Гринберг жил у упомянутой Французской площади (Кикар Царфат), в нескольких сотнях метров от резиденции главы правительства и примерно на таком же расстоянии от Парка Независимости, произрастающего на краю долины Гееном (Геенны Огненной). Топография в этих местах может заглушить собой любой новый рассказ, посему лучше обратимся непосредственно к квартире Савелия... Впрочем, в топографическом смысле не менее существенно, что дом, где жил Гринберг, стоит “на опушке” квартала Рехавия — заповедника “европейскости”, с академическим оттенком: район был основан в 30-е годы прошлого века беженцами-репатриантами из Германии и соседних с нею стран, тени Бубера и других “немецких профессоров” все еще передают друг другу кирпичи на строительстве новой жизни на выжженном солнцем холме под внимательным, но брезгливым взглядом верблюда. Сия картина, впрочем, — исторический фантазм, для нормального глаза нынешняя Рехавия — уютный, даже темноватый от зелени, район трехэтажных домов, кое-где вилл, что-то среднее между Штутгартом и Черемушками... Это — то, что было у Савелия Гринберга за окном. Внутри же, в его комнате — да-да, завал книг, бумаг; “эпицентр” — журнальный столик, похоже, главное рабочее место. Строгий жестковатый диван, со старым, советского стиля, пледом, стеллажи с бумажной продукцией на всех стадиях прохождения через мир — от рукописей до архивного иссыхания. “Обстановка” — никакая, функциональная Ситуация комнаты — чтение, а не писание, “бокал вина и книжка”, а не “кувшин кофе и стопка бумаги”. Такая богемность, такая разновидность гедонизма.

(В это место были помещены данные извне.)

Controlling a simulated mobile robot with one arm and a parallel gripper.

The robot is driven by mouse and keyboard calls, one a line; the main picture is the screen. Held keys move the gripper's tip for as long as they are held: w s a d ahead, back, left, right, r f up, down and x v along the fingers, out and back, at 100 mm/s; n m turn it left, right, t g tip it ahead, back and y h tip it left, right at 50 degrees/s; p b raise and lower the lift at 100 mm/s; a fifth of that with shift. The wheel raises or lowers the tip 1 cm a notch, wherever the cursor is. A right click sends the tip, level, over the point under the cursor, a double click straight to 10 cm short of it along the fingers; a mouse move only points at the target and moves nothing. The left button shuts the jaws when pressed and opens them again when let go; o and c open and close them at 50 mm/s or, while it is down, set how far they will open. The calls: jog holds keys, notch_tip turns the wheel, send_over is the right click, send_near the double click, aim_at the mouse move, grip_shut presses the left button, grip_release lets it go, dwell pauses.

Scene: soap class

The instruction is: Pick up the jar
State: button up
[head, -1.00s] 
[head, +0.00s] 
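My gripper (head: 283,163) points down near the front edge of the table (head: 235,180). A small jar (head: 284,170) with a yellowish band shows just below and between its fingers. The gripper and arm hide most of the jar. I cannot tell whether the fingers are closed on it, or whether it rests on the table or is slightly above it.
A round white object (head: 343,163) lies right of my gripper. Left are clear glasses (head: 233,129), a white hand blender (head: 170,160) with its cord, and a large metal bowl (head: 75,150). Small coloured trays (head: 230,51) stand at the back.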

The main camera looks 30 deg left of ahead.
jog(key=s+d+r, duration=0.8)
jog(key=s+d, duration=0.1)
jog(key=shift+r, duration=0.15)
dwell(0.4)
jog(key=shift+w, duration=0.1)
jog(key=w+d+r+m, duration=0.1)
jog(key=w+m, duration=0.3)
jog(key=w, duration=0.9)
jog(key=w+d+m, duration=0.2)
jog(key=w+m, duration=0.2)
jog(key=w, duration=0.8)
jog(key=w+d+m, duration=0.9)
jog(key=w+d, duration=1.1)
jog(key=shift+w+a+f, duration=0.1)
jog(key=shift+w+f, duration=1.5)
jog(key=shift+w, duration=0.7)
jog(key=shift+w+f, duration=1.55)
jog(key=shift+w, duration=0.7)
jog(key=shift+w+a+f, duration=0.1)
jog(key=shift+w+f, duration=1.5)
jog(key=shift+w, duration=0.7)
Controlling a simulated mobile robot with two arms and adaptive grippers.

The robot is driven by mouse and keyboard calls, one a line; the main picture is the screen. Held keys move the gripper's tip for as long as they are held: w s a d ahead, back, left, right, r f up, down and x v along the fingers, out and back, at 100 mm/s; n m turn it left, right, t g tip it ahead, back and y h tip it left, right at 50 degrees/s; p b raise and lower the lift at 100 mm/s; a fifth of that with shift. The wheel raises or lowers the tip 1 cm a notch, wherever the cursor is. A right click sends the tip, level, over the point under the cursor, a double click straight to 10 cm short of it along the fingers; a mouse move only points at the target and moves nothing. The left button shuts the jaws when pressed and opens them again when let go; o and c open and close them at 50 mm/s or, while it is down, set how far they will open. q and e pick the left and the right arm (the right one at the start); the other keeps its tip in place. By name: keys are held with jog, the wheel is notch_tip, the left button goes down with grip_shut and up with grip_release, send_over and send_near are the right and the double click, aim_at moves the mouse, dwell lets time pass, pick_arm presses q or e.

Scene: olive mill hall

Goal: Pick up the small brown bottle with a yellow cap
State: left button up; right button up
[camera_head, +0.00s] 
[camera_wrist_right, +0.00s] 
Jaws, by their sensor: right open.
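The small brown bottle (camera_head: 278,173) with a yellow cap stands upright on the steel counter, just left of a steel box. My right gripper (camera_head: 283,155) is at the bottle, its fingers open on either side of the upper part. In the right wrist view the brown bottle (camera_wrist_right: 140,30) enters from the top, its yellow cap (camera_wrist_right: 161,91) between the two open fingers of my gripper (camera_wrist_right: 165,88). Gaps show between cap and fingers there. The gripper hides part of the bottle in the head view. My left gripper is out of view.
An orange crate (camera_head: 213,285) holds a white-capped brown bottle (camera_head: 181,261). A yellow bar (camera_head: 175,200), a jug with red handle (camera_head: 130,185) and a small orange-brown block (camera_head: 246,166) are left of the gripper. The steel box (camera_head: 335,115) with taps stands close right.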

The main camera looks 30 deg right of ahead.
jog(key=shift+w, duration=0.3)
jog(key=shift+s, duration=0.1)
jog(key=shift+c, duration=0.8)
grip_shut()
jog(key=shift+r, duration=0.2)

Гринберг “нашел себя” среди ивритских поэтов 1930-х годов рождения (параллельных Вознесенскому и Евтушенко) — совпали и эстетика, и жизненный стиль (“контркультурность” с “футуризмом”, израильская “домашность” с его типом богемности)... Он оказался признан там, где хотел, и на перворазрядном уровне. Стал частью этого коллегиально-дружеского круга. Его переводы из Давида Авидана — замечательные свидетельства нечастого, драгоценного совпадения. Полная естественность по-русски — при передаче достаточно резких жестов оригинала...

Те, кто похож на меня, но не похож на тебя,

определяют политику языка...

Они слышат мягкую вибрацию, скрытное, внутриатомное,

потайной зуммер, — вне-логическое, мета-психологическое,

под-познавательное, супер-грамматическое.

Мы ответственны за все, что происходит в языке в каждую отдельную минуту,

Потому что люди подобные мне и подобные тебе — они политики языка.

Мы определяем, как будут разговаривать через десять, двадцать,

сто, двести, десять тысяч лет.

<...> И мы одержимы истерией счастья нашего бытия, — что мы — это мы.

(“Лингво-политики”)

Не менее хороши, чем имеющие-литературную-ценность декларации, — и такие спокойные, в сочетании известного вызова, эмоционального переживания и интеллектуализированного конструирования, тексты, как, скажем, этот, называется “Главное в жизни” (увидев такое в оглавлении, я бы первым делом открыл его — и не был бы разочарован):

Понимание — это еще не самое главное, главное в жизни — точность.

Сначала надо понять до конца значение точности,

а после этого уточнять, запуская-в-ход понимание.

Рекомендуется попробовать — это работает лучше всего именно так.

В переводах же, и с особенной остротой — из Йеуды Амихая и Натана Заха, ощутимы роскошные глубина и масштаб, в слиянии собственного опыта и речи — с опытом и речью последней страны. Скажем — очень израильское стихотворение Йеуды Амихая (здешняя вариация на ту же тему, что в “28-летнем Эмии” Кавафиса и “Жди меня” Симонова):

Разросшийся сад, посаженный в память

мальчика, павшего на войне,

становится похожим на него, — когда он был,

двадцать восемь лет тому назад, — становится похожим

все больше и больше, с каждым годом.

Его старики-родители приходят сюда почти что ежедневно,

чтобы посидеть здесь на скамейке, чтобы смотреть на него.

И каждой ночью воспоминание гудит-рокочет,

словно мотор над кронами рощи. Днем это не слышно.

При жизни Савелия Гринберга были изданы, насколько мне известно, две книги его стихотворений — “Московские Дневниковинки” (Иерусалим, 1979) и “Осения” (Москва, 1997), и книга переводов “Шира Хадиша. Страницы новой израильской поэзии” (Иерусалим, 1992). Совсем недавно, уже после смерти Савелия, его сын, живущий в Москве, издал еще одну книгу стихотворений Гринберга (“Посвящается В.В. Маяковскому”, Москва, 2003). Вот он, сад, посаженный в память... — очень похожий на того, кому посвящен; чем дальше, тем больше.